Without that craving, there are no Jerry West Hall of Fame moments, no iconic silhouette logo tattooed on all things NBA, maybe no decades of big box-office basketball in L.A., no Shaquille O’Neal and Kobe Bryant, no reason for the Laker Girls to shake and wiggle … shall we go on?
Yes, love and respect, the ultimate concoction. He would like that from the Lakers, the franchise he helped polish and glamorize, but theirs is a frosty relationship without thaw. He would like that from the game itself, which he popularized in the 1960s at the highest level, the game that should name the NBA Executive of the Year Award for him after all those laps he ran around his peers, but then West was taken aback by what he heard recently.
One of his sons relayed a message plucked from the NBA grapevine, or maybe it was from social media — doesn’t really matter which — that said, in part: Jerry West is too old to know basketball anymore.
As he revealed this knife wound, his voice lowered and he admitted softly: “That hurt.”
And: “That really hurt.”
And then, after a moment’s reflection: “Well, after 50-60 years, it’s not something I should let bother me, is it?”
Well, no, of course not.
But upon hearing that, you figure Jerry West’s lifelong dedication to basketball and his grip on the game just grew a little tighter. Because of course.
“I read a lot,” he explains, describing his preferred method of combating senior citizenship, “because it keeps your mind sharp. I’m curious about a lot of things, and that’s just another way I learn about people. And the things I’ve learned by being a player and executive helped me understand people even more.”
West never stops evolving, as a basketball executive and human being. He will not let advanced age do that to him, to confine him to a rocking chair and lullaby him to sleep, oblivious to the spin of the basketball and real worlds.
As the NBA celebrates its 75th Anniversary season, its longest-tenured employee remains sharp. There are no geographical or gender or geriatric boundaries for him. West connects with Steve Ballmer, the LA Clippers’ billionaire owner who saw West play back in the day, and also Clippers star Paul George, who didn’t. The generation gap between West and today’s league might be oceanic from an age standpoint but there is a bridge constructed by West that he crosses daily.

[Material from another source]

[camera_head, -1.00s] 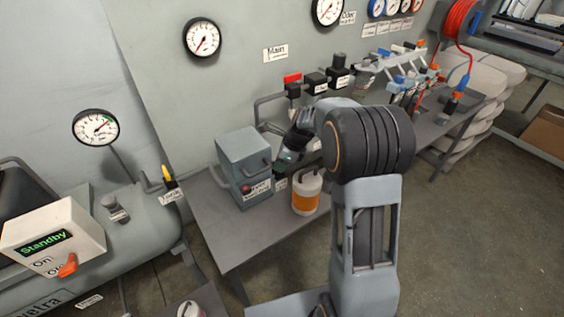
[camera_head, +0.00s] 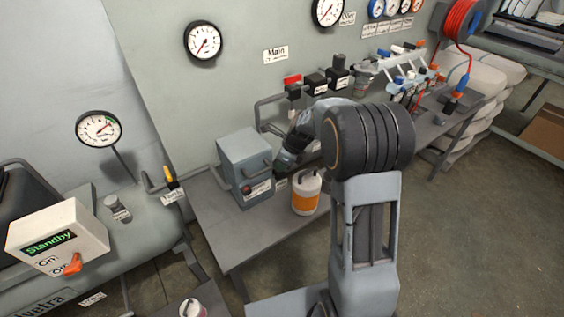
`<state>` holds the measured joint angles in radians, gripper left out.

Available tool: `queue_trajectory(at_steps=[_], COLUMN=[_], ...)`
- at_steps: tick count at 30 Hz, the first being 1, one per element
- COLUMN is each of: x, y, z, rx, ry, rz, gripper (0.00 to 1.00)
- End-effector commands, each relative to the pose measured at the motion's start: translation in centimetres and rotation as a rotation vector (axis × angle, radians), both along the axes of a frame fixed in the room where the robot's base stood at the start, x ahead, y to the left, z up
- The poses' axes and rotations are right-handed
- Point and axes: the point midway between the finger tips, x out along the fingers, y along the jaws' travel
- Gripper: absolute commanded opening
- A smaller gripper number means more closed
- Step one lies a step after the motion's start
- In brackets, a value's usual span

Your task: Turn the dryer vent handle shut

Nobody in the NBA is rooted quite like West. He played in the 1960s and ‘70s. He constructed teams in the ‘80s, ‘90s and 2000s. He served as a key adviser to the Golden State Warriors in the previous decade and the Clippers this decade. He is a one-time champion as a player and eight-time winner as an exec.
The Logo #NBA75 pic.twitter.com/LymDKpbOY2
— Los Angeles Lakers (@Lakers) October 20, 2021
He was out of the league only twice: Following his retirement as a player, and between front-office jobs with the Memphis Grizzlies and Warriors. That was for a total of roughly four years. The first absence made him miserable. The second absence, he was initially relieved; weary from the rigors of the NBA, he worked in golf, a passion of his, as an ambassador for the Northern Trust tournament, which he enjoyed. Then he was miserable again.
“I could hear that basketball dribble,” he says.
Therefore: The evolution, and The Revolution, couldn’t go on without West, could it?
He has seen, from point-blank range, all the players, trends, cultural shifts, old money, new money, bounces and buzzer-beaters the NBA has had to offer. When he entered the league in 1960, the NBA was slowly moving away from being all-white and having all set shots. Just as important, the franchise that drafted him, the Lakers, were moving from Minneapolis to Los Angeles and in that sense the league would never be the same.
As a rookie, West — shy and country bumpkin — made a decision that would enhance the rest of his life. He requested a Black roommate. West didn’t grow up around Black people in Chelyan and nearby Cabin Creek, West Virginia. At that point, with the exception of the exceptional 1960 US Olympic Team of which he was a member, West never had a Black teammate, didn’t know any Black people, really. And what he heard about Black people as a boy who idolized Jim Brown (West wore No. 44 in honor of Brown, who wore 44 in college) wasn’t very complimentary.
His desire and foresight to learn coincided with the demographical shift of the sport. He was looking for that love and respect again, from a race that was foreign to him. So the Lakers assigned him Ray Felix, born and raised in New York City, who was the NBA’s first Black Rookie of the Year and second Black All-Star but by then a journeyman who had much to tell.
“I learned more about race by being around him, about things he saw growing up,” West says. “It was a different education for me. It affected my reading. I looked for books about all the incredible minority leaders, about Civil Rights, so that’s what I did after games.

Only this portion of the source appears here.